Emboldened by the new Trump administration and internal battles at home, Israel announced plans for the new units in about a dozen settlements a week after approving 2,500 homes in the West Bank and 566 in East Jerusalem.
“We are in a new era, where life in Judea and Samaria goes back to its normal and proper course,” the defense minister, Avigdor Lieberman, said in a statement, using the biblical name for the West Bank.
The timing of the announcement seemed to be driven at least in part by concerns among some Israelis over settlement activity elsewhere: The Israeli Army issued a warrant dated Monday giving 48 hours’ notice for the court-ordered evacuation of the unauthorized settler outpost of Amona, after years of wrangling. On Wednesday, soldiers and police officers took up positions outside the settlement, which has about 40 families but is supported by many more activists.
World leaders have denounced the settlements in the West Bank, home to an estimated 400,000 Israelis, arguing that they are choking off the hopes for an agreement on two states — one for Palestinians, one for Israelis.
In December, the United Nations Security Council denounced settlement building — a position that the United States tacitly supported in the waning days of the Obama administration.
“This is a government of settlers that has abandoned the two-state solution and fully embraced the settler agenda,” said Husam Zomlot, strategic affairs adviser to Mahmoud Abbas, the president of the Palestinian Authority.
Mr. Trump seems not to share former President Barack Obama’s opposition to the settlements. Whereas the Obama administration expressed regular criticism of them, Mr. Trump has said nothing about the new construction and his administration has shown signs of tightening ties between the two countries.
The operation to evacuate Amona began in the morning, as hundreds of Israeli police officers, wearing police caps and blue fleece jackets but carrying no weapons, moved into position.
The government has been working to conduct the evacuation without bloodshed, and by early afternoon the police were asking residents to leave, but no one was forcibly taken away.
Ayelet Videl, 35, who moved from Jerusalem nine years ago, said she had packed a few bags, but not the entire house. She was waiting for a final order to leave and said she would abide by it.

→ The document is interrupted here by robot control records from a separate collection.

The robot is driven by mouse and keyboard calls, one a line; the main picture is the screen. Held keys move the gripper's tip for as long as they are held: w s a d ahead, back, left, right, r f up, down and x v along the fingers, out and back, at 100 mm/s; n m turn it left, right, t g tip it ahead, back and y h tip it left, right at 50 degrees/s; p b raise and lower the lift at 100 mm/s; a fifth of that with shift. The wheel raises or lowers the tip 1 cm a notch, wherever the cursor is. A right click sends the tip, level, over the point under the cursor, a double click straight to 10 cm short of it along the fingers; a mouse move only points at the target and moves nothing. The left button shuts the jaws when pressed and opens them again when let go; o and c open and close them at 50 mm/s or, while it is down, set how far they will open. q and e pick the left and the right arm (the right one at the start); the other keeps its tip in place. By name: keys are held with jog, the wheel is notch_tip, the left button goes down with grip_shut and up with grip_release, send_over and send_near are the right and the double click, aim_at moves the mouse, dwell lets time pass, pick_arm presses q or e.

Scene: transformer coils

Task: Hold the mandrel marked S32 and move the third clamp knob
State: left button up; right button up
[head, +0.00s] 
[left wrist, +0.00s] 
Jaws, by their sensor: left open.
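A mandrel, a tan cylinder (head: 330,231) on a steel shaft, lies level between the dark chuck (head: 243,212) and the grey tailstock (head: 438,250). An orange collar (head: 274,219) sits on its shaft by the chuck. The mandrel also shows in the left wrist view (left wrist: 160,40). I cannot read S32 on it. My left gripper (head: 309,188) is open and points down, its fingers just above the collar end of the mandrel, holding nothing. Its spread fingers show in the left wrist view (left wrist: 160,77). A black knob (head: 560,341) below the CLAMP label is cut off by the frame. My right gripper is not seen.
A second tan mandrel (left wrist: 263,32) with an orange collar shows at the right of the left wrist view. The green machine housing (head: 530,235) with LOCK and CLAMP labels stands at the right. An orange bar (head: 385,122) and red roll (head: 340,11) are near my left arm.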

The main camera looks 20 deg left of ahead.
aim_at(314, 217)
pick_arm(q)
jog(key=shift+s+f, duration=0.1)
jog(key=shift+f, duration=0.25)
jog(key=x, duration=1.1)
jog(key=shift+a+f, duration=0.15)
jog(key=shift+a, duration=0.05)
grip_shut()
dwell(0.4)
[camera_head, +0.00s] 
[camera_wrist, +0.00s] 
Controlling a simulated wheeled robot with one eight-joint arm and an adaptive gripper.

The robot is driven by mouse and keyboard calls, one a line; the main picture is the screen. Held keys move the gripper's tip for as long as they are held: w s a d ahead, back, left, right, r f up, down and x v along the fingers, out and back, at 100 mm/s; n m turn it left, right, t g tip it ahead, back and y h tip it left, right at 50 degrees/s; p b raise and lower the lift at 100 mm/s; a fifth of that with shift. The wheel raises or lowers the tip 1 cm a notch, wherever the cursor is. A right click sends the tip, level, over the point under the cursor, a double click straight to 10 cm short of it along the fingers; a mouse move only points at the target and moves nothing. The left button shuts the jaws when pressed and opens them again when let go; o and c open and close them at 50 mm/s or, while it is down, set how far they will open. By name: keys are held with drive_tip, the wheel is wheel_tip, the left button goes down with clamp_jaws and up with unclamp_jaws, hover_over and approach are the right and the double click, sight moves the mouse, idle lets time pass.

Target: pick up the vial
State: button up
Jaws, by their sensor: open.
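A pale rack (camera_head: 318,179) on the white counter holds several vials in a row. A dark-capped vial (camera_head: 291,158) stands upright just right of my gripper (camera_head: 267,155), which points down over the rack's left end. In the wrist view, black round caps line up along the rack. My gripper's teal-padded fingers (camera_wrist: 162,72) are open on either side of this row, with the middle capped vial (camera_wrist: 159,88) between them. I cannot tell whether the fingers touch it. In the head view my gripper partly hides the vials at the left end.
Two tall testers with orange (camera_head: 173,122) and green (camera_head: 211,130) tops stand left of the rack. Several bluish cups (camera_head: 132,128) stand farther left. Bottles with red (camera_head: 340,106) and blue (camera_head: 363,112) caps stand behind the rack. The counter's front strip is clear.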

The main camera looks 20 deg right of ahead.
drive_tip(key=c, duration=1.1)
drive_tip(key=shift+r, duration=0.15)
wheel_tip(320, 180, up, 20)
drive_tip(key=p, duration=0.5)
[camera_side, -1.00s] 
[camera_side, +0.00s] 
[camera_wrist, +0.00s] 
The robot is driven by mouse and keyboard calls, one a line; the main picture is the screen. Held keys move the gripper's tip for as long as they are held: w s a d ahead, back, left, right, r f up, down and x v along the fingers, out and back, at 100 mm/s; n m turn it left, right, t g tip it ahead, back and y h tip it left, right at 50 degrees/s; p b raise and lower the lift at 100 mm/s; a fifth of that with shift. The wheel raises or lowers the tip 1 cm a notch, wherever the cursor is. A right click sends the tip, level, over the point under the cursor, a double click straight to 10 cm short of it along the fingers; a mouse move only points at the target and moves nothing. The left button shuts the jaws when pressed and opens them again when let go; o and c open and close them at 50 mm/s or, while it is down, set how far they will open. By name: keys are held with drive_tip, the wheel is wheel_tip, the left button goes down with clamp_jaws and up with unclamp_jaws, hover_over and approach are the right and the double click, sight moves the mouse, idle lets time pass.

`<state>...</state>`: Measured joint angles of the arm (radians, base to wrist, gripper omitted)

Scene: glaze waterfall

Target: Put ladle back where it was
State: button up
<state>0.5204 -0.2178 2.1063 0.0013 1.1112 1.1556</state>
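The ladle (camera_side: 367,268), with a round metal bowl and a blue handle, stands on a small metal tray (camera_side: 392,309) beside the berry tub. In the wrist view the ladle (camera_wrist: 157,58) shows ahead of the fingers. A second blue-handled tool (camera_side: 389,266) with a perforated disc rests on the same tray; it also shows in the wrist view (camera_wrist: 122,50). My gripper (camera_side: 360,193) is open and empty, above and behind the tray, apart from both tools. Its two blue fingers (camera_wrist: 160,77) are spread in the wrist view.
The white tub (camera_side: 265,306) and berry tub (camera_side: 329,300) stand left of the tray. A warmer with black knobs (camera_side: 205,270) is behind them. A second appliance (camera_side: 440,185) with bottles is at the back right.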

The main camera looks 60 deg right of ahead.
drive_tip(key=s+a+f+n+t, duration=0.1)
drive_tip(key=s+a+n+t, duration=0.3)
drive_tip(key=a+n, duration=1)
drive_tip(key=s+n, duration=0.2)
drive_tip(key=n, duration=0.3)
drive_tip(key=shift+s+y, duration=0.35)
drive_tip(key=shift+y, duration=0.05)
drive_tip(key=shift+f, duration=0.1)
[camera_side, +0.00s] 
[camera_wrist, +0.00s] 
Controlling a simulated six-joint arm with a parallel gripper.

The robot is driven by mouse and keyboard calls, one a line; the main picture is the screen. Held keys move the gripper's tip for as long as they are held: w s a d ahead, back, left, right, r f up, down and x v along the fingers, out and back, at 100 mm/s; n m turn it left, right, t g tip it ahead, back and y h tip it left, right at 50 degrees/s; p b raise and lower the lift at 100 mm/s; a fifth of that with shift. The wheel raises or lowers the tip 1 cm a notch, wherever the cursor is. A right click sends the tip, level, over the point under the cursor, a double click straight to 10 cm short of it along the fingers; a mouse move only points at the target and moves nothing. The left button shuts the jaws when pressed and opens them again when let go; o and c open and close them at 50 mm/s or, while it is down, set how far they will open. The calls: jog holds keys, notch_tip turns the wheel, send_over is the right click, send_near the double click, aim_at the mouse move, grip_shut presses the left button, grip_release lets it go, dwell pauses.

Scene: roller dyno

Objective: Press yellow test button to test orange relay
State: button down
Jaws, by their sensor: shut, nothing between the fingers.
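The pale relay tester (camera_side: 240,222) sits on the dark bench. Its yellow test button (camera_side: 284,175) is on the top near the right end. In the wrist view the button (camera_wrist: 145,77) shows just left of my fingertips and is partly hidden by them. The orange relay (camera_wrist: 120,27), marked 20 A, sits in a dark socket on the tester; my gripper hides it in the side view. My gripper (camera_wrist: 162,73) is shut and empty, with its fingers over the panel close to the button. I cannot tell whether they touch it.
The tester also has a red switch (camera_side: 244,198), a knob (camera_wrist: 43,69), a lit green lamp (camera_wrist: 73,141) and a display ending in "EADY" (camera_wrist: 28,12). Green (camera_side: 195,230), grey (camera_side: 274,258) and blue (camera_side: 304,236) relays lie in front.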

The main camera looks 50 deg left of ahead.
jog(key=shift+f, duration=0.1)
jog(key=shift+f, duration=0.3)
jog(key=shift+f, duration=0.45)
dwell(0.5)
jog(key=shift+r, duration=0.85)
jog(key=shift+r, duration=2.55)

“I didn’t believe this terrible thing would happen,” said Ms. Videl, who sent her four children, all born in Amona, to their grandparents’ house. “This our land, this is our forefather’s land. For fifty years they’ve been related to it in a confused way. They should have declared sovereignty over it.”
The announcement on Tuesday could help ease the pressure on Prime Minister Benjamin Netanyahu , who is under investigation on several fronts and is trying to push back against politicians further to the right. The education minister, Naftali Bennett, is pressing for legislation — not yet fully embraced by Mr. Netanyahu — to take the drastic step of the first annexation of a settlement, Ma’ale Adumim , just east of Jerusalem.
Mr. Netanyahu is also pushing for legislation that would retroactively legalize scores of settlement homes and outposts built on privately owned Palestinian land. Israel’s attorney general has said that the bill is illegal and that he would refuse to defend any challenges in court.
“Instead of making peace with the Palestinians, Prime Minister Netanyahu and his cabinet spend time making peace with the settlers, which at the end of the day, is their preferred partner for the future of the Jewish state,” said Mitchell Barak, a pollster and political consultant.
Mr. Zomlot said that Mr. Netanyahu was using this time of political transition in the United States to test how the new administration’s stance might differ from that of Mr. Obama. The prime minister is to meet with Mr. Trump in Washington on Feb. 15.
There are already signs that Mr. Trump intends to be more sympathetic to Israel’s claims: He appointed as ambassador to Israel David Friedman , who opposes a two-state solution and has supported settlements.
Mr. Trump has also promised to move the American Embassy to Jerusalem — a move that Palestinians and Arab leaders have denounced as de facto recognition of Israel’s annexation of East Jerusalem after capturing it from Jordan in the 1967 war. Mr. Trump has since said the move requires further study.
Nonetheless, Mr. Zomlot said his “working assumption” was that the Trump administration would ultimately fall more in line with past American administrations, which have seen two states as the only solution.
“We are looking forward to working with this administration to find a formula for peace — the ultimate deal, as Trump called it,” he said.